Ich bin Blockbuster-müde, in diesem Jahr mehr als je zuvor. Das liegt nicht zuletzt an 3D, das für mich kein Bonus, sondern ein teures Ärgernis ist. Gesehen habe ich nur Iron Man 3 und Star Trek Into Darkness. Beide haben mich, als ich im Kino saß, wirklich gut unterhalten, aber einen nachhaltigen Eindruck hat keiner hinterlassen. Jetzt hole ich noch Elysium nach und dann ist mein Blockbuster-Sommer schon vorbei. Möge es ein langer Filmwinter werden.
– Thomas, Abspannsitzenbleiber

Nach intensivem Studium meiner Filmliste habe ich festgestellt, dass ich in diesem Jahr erst einen Blockbuster gesehen habe: The Great Gatsby. Bei diesem Film hat mich am meisten beeindruckt, dass Leonardo DiCaprio und Carey Mulligan allen meinen Befürchtungen zum Trotz überzeugend als Jay Gatsby und Daisy waren.

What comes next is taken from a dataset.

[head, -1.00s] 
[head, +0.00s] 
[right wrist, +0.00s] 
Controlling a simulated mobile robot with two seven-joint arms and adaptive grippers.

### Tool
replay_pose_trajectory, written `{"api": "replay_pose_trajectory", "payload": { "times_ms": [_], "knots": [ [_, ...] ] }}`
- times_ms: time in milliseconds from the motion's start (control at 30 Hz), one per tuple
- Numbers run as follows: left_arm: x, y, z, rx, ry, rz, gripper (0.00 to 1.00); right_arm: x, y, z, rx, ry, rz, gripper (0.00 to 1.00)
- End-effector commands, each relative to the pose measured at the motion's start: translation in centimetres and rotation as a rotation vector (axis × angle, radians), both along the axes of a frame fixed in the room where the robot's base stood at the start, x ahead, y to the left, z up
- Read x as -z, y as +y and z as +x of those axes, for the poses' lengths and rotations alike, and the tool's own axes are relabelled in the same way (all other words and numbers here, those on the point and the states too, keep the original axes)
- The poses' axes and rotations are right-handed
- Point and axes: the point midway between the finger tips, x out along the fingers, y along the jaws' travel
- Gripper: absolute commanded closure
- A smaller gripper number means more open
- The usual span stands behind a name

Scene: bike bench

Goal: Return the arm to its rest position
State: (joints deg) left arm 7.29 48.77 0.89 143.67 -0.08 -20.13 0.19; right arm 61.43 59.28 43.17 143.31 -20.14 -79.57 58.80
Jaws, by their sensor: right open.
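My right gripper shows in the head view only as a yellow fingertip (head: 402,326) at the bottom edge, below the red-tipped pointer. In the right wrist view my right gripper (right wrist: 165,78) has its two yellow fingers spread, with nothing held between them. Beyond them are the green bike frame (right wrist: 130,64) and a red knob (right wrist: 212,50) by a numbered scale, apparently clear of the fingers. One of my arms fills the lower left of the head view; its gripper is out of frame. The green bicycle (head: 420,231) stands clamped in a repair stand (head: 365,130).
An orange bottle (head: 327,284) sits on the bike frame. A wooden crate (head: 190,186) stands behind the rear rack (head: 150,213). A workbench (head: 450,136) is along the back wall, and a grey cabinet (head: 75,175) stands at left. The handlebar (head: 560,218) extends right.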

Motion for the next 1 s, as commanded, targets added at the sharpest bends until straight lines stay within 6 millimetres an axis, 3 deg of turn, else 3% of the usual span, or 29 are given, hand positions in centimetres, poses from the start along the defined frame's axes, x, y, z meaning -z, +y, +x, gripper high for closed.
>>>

Und so schön sind Hemden noch nie in einem Film geflogen.
– Sonja Hartl, Zeilenkino
(Sonjas Anmerkungen zu The Great Gatsby)

Die meisten Blockbuster habe ich eh noch nicht sehen können – aber richtig weggeweht haben mich nur zwei kleinere Filme, beides zu meiner Überraschung Kinderfilme (von denen ich seit Anfang des Jahres viele sehe): Tom und Hacke, ein wunderbarer Kinderkrimi aus der bayerischen Nachkriegsprovinz, richtig, richtig gutes Genrekino für Zwerge: spannend, düster, realistisch und komplett in Mundart. Außerdem, anders genauso gut, der französische Animationsfilm Ernest et Célestine. Ein bezauberndes Stück Kinopoesie, märchenhaft und politisch zugleich, in einer komplexen, bizarren Welt beheimatet.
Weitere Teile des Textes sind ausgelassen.